Sur le terrain ce jour-là depuis le matin, le fonctionnaire parle de "scènes de guérilla" et d'une "pluie permanente de projectiles": "On n'a pas le temps de descendre en pression", se défend-il.

Moins d'une heure avant les faits, le prévenu avait vu son chef de section gravement blessé au visage par un pavé jeté par un manifestant.

"Notre capitaine était sérieusement blessé, c'est notre boss, donc on s'inquiète pour lui, en plus ça bouge de partout", avance le policier.

Alors, "par réflexe", le fonctionnaire dit avoir renvoyé "ce pavé pour avoir une distance de sécurité", affirmant qu'il se "sentait agressé" par les manifestants.

Mais, "je ne voulais blesser personne", rajoute-t-il, en soulignant avoir lancé le projectile "dans une zone neutre". Selon lui, "à l'instant T, c'était la seule chose à faire".

Présent à l'audience, son chef de section blessé le 1er mai estime que le prévenu "a donné plus que de sa personne ce jour-là". "Je suis convaincu que c'est un geste de défense", assure-t-il, évoquant "6h30 de combats" avec les black blocs et les "ultra-jaunes".

- "Pas le procès de la police" -

En commençant son réquisitoire, la procureure dit ne pas vouloir faire de ce dossier "un exemple", assurant qu'il ne s'agissait pas du "procès de la police".

Mais elle pointe la dangerosité de cet acte, même si aucun blessé n'est à déplorer.

"Peu importe le résultat mais lorsque le prévenu lance ce pavé il ne peut pas ignorer qu'il peut provoquer des blessures graves", poursuit la magistrate, assurant que le geste n'était "pas strictement proportionné".

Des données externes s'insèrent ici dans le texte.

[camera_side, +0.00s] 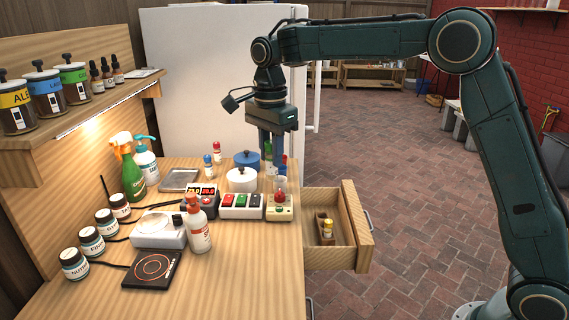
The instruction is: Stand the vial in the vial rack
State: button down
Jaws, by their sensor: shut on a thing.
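My gripper (272,172) points straight down over the back right of the bench, behind a small cream device. It is shut on something small between its fingers; the fingers and the clutter around them hide most of it, so I cannot tell its shape for sure. Green, red and blue bits show close around the fingers. Two small capped vials (208,165) (217,153) stand on the bench to the left of the gripper. A small wooden holder (319,216) is in the open drawer, with a yellow-capped vial (327,230) at it. I cannot tell for certain which thing is the vial rack.
The open drawer (348,215) juts out from the bench's right side. A cream device with a red dome (279,212), a button box (241,206), a white pot (241,181) and a blue pot (247,160) crowd the gripper. The bench's front right is clear.

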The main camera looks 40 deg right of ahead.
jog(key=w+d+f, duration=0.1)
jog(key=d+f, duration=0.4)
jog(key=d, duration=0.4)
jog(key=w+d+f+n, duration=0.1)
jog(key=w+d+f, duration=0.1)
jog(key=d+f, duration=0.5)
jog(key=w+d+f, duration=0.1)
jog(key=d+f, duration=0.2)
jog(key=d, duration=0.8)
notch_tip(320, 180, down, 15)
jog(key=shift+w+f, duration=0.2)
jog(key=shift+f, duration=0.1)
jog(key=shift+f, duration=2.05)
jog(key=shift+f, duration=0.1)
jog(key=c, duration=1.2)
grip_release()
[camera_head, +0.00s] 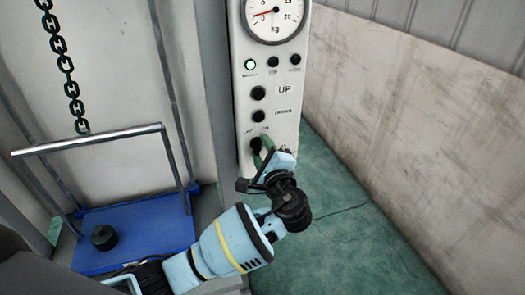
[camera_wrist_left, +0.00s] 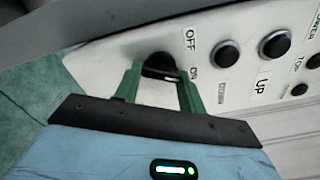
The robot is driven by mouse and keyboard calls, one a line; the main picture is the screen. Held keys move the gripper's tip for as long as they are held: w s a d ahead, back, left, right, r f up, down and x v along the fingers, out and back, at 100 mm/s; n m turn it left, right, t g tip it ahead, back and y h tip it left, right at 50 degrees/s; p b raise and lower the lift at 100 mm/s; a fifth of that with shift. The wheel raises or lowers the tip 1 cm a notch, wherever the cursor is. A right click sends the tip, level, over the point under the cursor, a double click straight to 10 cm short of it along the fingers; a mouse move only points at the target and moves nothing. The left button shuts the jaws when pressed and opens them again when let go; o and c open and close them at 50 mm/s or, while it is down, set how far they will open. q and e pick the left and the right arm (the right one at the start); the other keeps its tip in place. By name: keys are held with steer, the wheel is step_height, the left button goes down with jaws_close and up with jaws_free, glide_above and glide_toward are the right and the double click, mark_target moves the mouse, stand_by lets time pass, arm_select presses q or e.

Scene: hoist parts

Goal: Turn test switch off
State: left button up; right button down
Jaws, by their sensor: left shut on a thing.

Plaidant la relaxe, l'avocat du prévenu Me Laurent Boguet a jugé "hors-sol" le réquisitoire, estimant que le "jet minable" du policier ne pouvait blesser personne.

Toujours en poste, le CRS encourt jusqu'à 3 ans emprisonnement et 45.000 euros d'amende. Le jugement sera rendu le 19 décembre.

Cette audience inédite sera suivie avant la fin de l'année du procès d'un autre policier qui doit comparaitre à Paris pour avoir giflé un manifestant.

Depuis le début de leur mouvement de contestation sociale il y a un an, les "gilets jaunes" dénoncent régulièrement les "violences policières", l'usage des grenades et lanceurs de balles de défense (LBD) et certains ont porté plainte.

Au total, 212 enquêtes ont été confiées à Paris à l'IGPN, la "police des polices".